Search the listing below for the word "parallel" and copy each line that holds it.

-- Begin --

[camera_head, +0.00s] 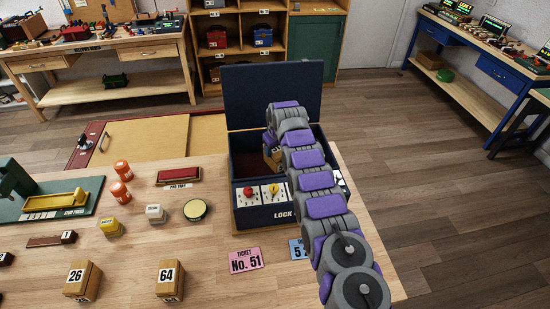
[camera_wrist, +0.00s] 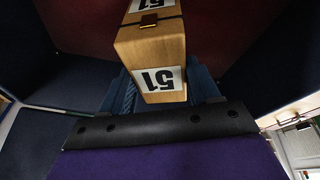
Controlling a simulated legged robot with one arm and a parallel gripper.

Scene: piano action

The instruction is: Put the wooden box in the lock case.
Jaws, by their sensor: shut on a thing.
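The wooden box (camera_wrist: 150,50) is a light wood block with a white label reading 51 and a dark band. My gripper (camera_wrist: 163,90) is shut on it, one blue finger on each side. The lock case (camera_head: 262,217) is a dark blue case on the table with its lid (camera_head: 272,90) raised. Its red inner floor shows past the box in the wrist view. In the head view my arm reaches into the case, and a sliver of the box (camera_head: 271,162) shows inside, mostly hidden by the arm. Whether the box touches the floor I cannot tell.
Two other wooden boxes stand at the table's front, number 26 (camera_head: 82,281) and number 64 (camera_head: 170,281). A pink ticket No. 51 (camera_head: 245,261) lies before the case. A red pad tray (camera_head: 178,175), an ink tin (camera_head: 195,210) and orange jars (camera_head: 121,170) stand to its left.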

-- End --
-- Begin --

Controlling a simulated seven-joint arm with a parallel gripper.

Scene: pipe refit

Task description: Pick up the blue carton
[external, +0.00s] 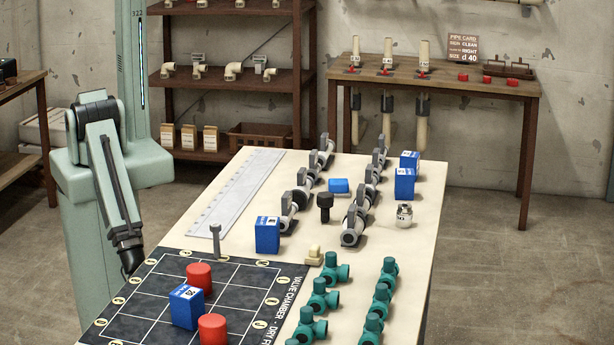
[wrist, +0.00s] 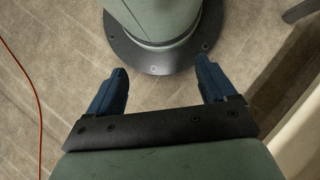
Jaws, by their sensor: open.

-- End --

### Worked solution
Controlling a simulated legged robot with one arm and a parallel gripper.
Controlling a simulated seven-joint arm with a parallel gripper.

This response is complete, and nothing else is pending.